启功先生永远离开了我们,30年来与先生相处中的往事记忆犹新。先生身上集中体现了正直、善良、宽容、博爱的美德。即使一些生活小事,也不失大家风范。
1986年北京师范大学出版社为出版《启功书法作品选》,与先生商量,拟请赵朴初先生题写书名。先生说:这件事应该由我亲自去。一天先生与赵朴老约好,我陪
启功先生住的小红楼,是50年代建造的,隔音效果不好,楼上有点动静,楼下就能听到,启先生有时睡不着觉,彻夜失眠,难免起来活动活动,他意识到这样会影响邻居休息,就忍着失眠的痛苦,躺在床上构思,然后用铅笔或原珠笔在纸头上草草记下,第二天再誊写在小本子上,他有许多诗是在这种环境下写成的。他有一首诗记录了当时的情况:“为他眠不著,问我意如何 枕上匆匆写,灯前字字哦!”

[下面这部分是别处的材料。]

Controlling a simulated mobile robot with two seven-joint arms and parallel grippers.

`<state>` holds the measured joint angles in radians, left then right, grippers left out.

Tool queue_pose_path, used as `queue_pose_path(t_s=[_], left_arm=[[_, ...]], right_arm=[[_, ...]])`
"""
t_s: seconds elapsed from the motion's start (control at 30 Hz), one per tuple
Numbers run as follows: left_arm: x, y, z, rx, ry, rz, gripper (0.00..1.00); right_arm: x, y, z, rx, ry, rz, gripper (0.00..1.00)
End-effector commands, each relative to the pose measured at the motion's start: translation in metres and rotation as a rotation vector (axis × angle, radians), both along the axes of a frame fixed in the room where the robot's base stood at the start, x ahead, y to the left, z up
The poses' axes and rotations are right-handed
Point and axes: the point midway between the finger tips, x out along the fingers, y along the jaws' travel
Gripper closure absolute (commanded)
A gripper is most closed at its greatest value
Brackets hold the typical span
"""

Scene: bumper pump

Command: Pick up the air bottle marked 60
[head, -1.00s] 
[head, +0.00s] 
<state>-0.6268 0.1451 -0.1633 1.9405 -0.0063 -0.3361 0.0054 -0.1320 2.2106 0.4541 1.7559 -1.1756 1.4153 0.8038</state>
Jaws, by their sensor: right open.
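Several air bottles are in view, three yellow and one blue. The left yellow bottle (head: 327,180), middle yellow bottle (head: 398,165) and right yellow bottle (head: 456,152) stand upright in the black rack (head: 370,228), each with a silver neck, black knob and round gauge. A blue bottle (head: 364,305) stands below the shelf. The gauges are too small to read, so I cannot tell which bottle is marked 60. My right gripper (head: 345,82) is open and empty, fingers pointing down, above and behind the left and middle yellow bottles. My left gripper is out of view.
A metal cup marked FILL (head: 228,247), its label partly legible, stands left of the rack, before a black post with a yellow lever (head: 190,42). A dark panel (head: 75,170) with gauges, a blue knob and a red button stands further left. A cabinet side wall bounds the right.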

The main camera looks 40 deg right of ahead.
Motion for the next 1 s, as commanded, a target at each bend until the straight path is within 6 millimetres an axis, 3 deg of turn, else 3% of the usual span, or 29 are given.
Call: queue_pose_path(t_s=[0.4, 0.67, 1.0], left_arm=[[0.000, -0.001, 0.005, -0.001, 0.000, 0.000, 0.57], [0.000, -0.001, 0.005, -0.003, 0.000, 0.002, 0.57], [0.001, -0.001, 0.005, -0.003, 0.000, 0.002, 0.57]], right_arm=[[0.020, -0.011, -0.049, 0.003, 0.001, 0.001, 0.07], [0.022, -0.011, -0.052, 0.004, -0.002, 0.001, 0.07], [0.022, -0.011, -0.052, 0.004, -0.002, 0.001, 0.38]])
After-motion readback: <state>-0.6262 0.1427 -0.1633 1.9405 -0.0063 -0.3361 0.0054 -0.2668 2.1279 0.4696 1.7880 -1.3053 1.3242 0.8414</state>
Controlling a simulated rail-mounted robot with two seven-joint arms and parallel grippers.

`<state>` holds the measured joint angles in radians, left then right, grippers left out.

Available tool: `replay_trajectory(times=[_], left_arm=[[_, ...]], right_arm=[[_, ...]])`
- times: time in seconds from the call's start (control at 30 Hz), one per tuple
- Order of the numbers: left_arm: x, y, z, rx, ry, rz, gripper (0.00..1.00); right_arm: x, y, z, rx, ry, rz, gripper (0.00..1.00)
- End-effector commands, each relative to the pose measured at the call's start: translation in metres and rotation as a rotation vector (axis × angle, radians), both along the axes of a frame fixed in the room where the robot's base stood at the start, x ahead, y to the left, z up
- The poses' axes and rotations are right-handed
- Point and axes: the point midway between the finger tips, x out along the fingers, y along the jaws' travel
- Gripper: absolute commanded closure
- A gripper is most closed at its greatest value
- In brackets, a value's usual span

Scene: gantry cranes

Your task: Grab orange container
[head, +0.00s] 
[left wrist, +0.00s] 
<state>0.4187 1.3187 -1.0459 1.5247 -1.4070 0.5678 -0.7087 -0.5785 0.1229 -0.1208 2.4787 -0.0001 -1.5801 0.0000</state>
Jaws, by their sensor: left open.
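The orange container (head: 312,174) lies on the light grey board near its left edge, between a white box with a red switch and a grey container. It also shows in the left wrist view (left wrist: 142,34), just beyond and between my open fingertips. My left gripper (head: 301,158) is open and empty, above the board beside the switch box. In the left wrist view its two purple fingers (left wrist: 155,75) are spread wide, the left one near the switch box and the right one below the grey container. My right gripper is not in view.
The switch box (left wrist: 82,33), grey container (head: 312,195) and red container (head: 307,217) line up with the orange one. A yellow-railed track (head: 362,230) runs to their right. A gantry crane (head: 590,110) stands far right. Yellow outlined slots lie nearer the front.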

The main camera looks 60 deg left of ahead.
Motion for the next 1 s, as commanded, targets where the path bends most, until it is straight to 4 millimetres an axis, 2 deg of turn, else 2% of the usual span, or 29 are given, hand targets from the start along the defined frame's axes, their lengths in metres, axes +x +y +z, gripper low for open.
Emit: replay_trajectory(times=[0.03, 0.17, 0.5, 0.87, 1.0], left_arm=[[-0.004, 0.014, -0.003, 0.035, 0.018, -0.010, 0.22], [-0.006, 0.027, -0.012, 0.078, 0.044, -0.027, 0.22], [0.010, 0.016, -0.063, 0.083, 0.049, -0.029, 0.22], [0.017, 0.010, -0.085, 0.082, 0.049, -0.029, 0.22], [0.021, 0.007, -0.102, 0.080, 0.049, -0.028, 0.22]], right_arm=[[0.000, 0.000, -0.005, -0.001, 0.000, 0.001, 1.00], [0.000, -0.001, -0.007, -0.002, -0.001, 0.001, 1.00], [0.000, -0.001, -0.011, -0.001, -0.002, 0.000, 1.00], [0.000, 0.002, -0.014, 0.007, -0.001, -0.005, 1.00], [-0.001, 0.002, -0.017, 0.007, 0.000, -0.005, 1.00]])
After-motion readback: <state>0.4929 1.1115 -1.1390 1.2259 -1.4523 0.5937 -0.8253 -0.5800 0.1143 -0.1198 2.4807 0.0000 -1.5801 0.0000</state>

启功先生和民俗学家钟敬文先生在中文系共事50多年,可谓挚友,他们两家住前后楼,相距不足50米,经常互相拜访、吟诗、填词或聊天,钟老年长启功先生10岁,启功先生十分敬重钟老,每次促膝谈心之后,他都要亲自送钟老回家,而且要看他进家后,自己才返回来。启功先生对我说:“中国有句古话,七十不留宿,八十不留饭。现在人们生活条件好了,但是对老年人还是要防止出意外。”
先生在最困难的时候,经傅增湘先生的推荐认识了陈垣先生,他总是感激傅先生的知遇之恩。1995年启功先生征得傅增湘先生嫡孙傅熹年先生同意,出版傅增湘先生的《藏园老人遗墨》和《藏园游记》两本书,印刷厂送来清样后,制版清晰度差,色彩也不鲜明,先生提出意见后,对方还不虚心改正,先生当即决定另找一家印刷厂重新制版。他说:“印成这个样子,我对不起老师。”
1997年秋天,我随启功先生去参观一家书画拍卖会的预展,先生发现了他学画时的恩师吴镜汀的一幅长卷《江山胜览图》,喜出望外,展阅以后爱不释手,当即与拍卖公司商定请他们留下这幅长卷。他说:我60年前跟吴老师学画时,就看见老师在草创这幅长卷,但是未能看到先生画完的全貌。60年后的今天见到了,吴老师却英年早逝,我应该让这件珍贵的作品流布人间。他随即让我从他的稿费中支取17万元人民币,买下了这幅长卷。他又和香港朋友、翰墨轩主人许礼平先生联系,在许先生的帮助下,影印成图册,广为流传。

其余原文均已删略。